Hal itu juga dibenarkan Geolog Institut Tekonologi Sepuluh Nopember (ITS) Surabaya, Jawa Timur, Dr Ir Amien Widodo MSi.
Ia menegaskan bahwa perubahan status dari Siaga menjadi Awas memang didasari prediksi akan terjadinya letusan.
Masalahnya, menurut dia, jarak dari penetapan status Awas ke
meletus itu tidak dapat diprediksi. Hal ini pula yang kini tengah
dihadapi Gunung Agung di Bali.
"Paling cepat bisa dua jam, tapi bisa juga dua tahun," ungkapnya.
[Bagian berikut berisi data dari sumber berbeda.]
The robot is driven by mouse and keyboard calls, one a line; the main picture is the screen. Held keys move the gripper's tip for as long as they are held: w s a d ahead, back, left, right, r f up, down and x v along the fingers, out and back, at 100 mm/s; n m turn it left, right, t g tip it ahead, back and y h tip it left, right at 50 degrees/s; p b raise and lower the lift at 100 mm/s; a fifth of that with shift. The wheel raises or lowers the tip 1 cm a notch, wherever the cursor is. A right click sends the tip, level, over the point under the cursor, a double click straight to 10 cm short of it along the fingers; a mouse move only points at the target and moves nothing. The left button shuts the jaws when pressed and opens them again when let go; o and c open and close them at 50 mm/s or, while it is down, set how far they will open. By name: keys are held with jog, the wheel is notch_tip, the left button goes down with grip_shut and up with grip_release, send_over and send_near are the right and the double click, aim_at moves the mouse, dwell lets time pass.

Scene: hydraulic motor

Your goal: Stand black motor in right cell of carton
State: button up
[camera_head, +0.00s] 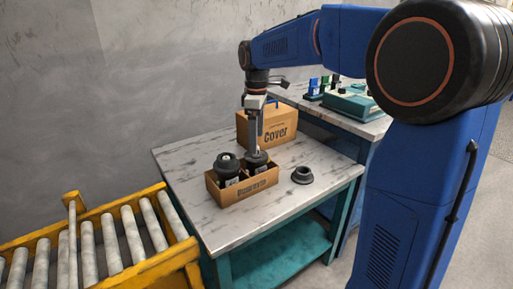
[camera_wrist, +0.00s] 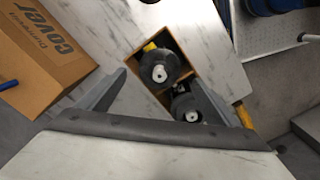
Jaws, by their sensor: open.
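An open carton (camera_head: 243,189) stands on the marble-topped table, and its corner shows in the wrist view (camera_wrist: 190,62). A black motor (camera_head: 227,165) stands upright in its left cell. A second black motor (camera_head: 256,161) stands upright in its right cell. The wrist view shows this motor (camera_wrist: 161,69) and the left-cell motor (camera_wrist: 190,108), both with pale shafts upward. My gripper (camera_head: 257,148) is open, pointing down over the right-cell motor. In the wrist view my gripper (camera_wrist: 162,78) has its fingertips on either side of that motor; whether they touch it cannot be told.
A cardboard box marked Cover (camera_head: 268,125) stands behind the carton. A black ring-shaped part (camera_head: 303,175) lies to the carton's right. A yellow roller conveyor (camera_head: 110,240) is at lower left. A second table behind holds a teal case (camera_head: 352,104). The table's front is clear.

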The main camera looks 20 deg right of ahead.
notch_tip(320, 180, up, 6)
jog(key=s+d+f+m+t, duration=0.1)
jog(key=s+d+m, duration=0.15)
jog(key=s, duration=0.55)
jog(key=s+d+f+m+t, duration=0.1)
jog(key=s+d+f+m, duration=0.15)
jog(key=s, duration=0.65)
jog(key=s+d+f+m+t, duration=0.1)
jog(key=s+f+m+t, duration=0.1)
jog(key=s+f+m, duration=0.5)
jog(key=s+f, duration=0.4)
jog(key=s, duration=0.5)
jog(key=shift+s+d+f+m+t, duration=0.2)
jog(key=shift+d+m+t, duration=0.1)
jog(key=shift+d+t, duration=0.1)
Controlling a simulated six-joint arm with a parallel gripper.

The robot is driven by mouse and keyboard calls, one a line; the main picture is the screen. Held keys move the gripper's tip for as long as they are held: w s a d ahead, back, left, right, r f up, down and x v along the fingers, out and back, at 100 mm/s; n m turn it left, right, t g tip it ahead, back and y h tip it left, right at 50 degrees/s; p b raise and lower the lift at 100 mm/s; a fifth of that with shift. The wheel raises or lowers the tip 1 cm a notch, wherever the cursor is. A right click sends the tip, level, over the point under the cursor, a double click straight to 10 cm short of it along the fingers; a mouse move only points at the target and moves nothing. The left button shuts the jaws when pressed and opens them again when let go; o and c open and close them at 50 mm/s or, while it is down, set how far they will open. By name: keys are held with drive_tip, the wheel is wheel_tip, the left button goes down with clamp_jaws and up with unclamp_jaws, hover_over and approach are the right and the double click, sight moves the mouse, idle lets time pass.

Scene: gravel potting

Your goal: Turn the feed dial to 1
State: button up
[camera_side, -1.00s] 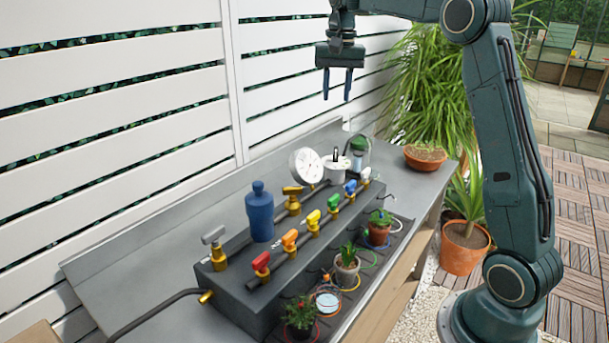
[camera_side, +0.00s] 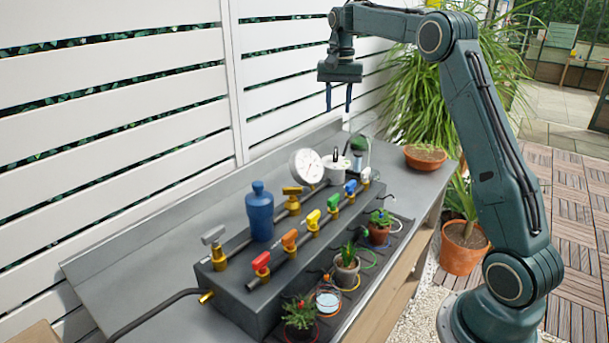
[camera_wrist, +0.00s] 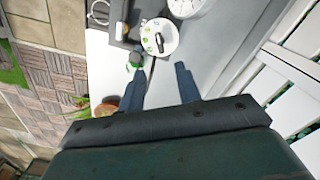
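The feed dial (camera_side: 336,168) is a white round knob with a dark raised pointer, standing at the far end of the grey manifold in the side view. In the wrist view the dial (camera_wrist: 168,44) shows small coloured marks around its face, too small to read, and its dark pointer lies near the middle. My gripper (camera_side: 338,107) is open and empty, high above the dial and apart from it. In the wrist view its two fingers (camera_wrist: 160,72) are spread, with the dial beyond their tips.
A white pressure gauge (camera_side: 306,166) stands left of the dial. A green-topped bottle (camera_side: 358,146) stands close on its right. A blue bottle-shaped part (camera_side: 260,212) and several coloured valves, such as the red one (camera_side: 261,262), line the manifold. Air around my gripper is clear.

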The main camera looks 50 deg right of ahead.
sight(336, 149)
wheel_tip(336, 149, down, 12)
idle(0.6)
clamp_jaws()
Hingga Selasa (26/9) pukul 12.00 Wita, Badan Nasional
Penanggulangan Bencana (BNPB) mencatat tingkat kegempaan mencapai 74
kali vulkanik dangkal, 86 kali vulkanik dalam, dan lima kali tektonik
lokal, namun waktu letusan tidak bisa diprediksi.
Apalagi, Badan Meteorologi Klimatologi dan Geofisika (BMKG)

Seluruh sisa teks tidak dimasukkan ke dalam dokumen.